Deborah: Nick, pick up on the debt campaign, structural campaigns, campaigns that are trying to get beyond just the aid story  and some of the underlying causes that people are now beginning to understand. Can you say a little bit about that, the degree to which aid is a bit of a red herring, in terms of funding public services, how tax avoidance plays into that?

Nick: I think there’s two things to say on aid, which has really come back onto the agenda as the big thing, too many ? as the answer to world poverty. And I think the reason for that is it means that people can work very closely with government, because governments quite like people talking about aid, particularly our government which has now said it’s going to meet its aid commitments that have been around for 40 years. And I think the reason governments like that is because it makes them look like the good guys. So it’s all about ‘we do good stuff in the world, we just need to do more of it, and here’s our program of how we do more of it’ and it completely obscures the fact that what we actually do is drain the global South of wealth, and that’s what we have been doing for hundreds of years, and that’s why they’re in the state they’re in.

So these figures are a few years old now but a few years ago we looked at the total amount of wealth that flows into the South and the total amount of wealth that flows out of the South. And in, you’ve got about 900 billion dollars going into the South, and you’ve got about 1200 billion coming out; 900 going in and 1200 coming out, so it’s a net loss for the South. And going in, included in what goes in is aid, but aid is quite a small proportion of it, it’s about 130 billion of that; much bigger than that is migrants’ remittances so people who come to work here and send money back home, that’s much bigger than aid; and also foreign direct investments, so corporations investing in the South, whether it’s a real investment or not is questionable. And then on the outside you’ve got debt repayments, which is about 450 billion still, it’s what my organisation works on; you’ve got profit repatriation, so this is really interesting because foreign direct investment goes in, but a whole heap of it comes back out again to be reinvested in Northern banks, that’s profit repatriation; and then you’ve got what we call illicit capital flows, which is basically about tax avoidance and tax evasion. And that’s the biggest chunk, that’s about 500 billion or something like that a year. And that includes a lot of different things, illicit capital flow is not a very user friendly term, so we need to come up with a better term than that. But of that, about 5% of that is corruption; 31% is other criminal activities, and that includes drug dealing, smuggling, that kind of thing; 64% is really about tax avoidance, mostly legal. Most of it is about stuff that’s completely legal.

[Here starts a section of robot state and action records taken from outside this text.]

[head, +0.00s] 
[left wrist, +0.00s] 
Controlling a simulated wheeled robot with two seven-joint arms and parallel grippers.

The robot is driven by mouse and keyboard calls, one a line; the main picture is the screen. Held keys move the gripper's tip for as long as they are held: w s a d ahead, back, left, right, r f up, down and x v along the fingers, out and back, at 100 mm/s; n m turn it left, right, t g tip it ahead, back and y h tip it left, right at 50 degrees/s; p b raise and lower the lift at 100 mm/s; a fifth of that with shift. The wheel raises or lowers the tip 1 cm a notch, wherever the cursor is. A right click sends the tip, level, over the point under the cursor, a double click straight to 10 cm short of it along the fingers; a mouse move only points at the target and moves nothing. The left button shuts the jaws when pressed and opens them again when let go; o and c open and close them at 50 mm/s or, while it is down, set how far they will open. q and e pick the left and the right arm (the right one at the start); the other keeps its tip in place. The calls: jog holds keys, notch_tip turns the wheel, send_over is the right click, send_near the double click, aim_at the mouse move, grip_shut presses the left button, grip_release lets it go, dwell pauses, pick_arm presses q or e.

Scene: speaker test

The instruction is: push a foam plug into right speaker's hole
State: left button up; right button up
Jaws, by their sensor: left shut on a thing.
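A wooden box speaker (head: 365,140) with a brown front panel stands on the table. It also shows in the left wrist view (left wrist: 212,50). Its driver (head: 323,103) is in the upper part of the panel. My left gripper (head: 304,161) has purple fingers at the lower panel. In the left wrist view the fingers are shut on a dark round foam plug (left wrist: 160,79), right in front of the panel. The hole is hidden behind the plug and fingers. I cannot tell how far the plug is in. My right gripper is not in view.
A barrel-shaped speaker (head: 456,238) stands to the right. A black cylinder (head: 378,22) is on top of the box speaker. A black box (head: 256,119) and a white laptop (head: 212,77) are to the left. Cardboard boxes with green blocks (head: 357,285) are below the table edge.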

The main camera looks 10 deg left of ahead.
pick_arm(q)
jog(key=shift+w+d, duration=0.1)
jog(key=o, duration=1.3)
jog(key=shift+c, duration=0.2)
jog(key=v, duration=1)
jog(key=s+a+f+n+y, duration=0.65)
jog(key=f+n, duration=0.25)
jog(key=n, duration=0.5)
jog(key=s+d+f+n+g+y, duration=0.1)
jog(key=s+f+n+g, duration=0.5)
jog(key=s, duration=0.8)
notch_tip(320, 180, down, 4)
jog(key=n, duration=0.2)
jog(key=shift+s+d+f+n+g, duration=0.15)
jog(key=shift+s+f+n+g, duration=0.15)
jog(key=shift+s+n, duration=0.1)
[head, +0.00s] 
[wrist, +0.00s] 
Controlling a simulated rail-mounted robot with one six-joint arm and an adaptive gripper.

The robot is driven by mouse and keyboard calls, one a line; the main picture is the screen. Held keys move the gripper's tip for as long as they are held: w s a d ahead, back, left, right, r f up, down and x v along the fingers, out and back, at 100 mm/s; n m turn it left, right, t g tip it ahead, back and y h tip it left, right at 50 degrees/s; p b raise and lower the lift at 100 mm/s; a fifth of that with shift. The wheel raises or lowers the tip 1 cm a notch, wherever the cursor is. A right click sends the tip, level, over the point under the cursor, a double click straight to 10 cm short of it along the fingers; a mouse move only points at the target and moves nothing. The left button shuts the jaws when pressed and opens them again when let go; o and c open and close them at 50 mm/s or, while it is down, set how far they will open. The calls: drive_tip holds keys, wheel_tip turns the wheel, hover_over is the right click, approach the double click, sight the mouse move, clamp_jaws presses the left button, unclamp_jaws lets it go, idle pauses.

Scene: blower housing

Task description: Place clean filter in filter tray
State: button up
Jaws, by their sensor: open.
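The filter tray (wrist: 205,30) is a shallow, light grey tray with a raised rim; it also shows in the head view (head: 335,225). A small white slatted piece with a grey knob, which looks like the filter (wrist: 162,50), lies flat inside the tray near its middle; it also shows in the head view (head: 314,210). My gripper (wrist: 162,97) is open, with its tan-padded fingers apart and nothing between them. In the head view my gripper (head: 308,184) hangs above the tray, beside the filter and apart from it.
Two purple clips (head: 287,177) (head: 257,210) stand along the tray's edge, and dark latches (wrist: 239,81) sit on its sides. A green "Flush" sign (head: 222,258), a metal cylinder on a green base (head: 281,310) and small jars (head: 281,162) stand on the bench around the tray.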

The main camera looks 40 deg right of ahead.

There was a report a couple of weeks ago about how much Africa has lost over the last 30 years, so in the period of globalisation, and it’s between, a lot of this is very rough estimates because we don’t know, that’s part of the point, but between 850 billion and 1.8 trillion dollars lost from Africa over 30 years. So when we talk about aid I think it’s problematic because we’re reinforcing a story that really isn’t true in terms of our relationship with the continent.

And I was a bit late for the film this morning because we were down at a protest and I’ve got a load of soil on my trousers because we were making a little garden outside the pre-G8 summit, which is the nutrition summit that’s being held this morning, DC’s there, various popstars are there, the great and the good are there, talking about how they’re going to use aid to improve agriculture in Africa. And again I’m sad to say that I think too many NGOs, too many charities, have fallen into the trap of saying ‘well this sounds good, we’re trying to improve nutrition, trying to stop hunger in parts of Africa’. But actually what we’re talking about is the same old market-knows-best corporations and investment agenda that we’ve talking about for a very very long time. So a big part of it is called the New Alliance and it’s about investing aid money in partnership with big corporations like Monsanto, Cargill and Unilever so that they can invest in African countries and help the small farmers to grow more. And part of what the country has to do as part of this partnership is things like stop distributing free seeds to farmers because they want them to buy them off the big corporations; things like making it easier for big corporations to get access to land, buy land in their countries. As far as we’re concerned this is just nonsense, this is the same free trade policies that have led to so much starvation.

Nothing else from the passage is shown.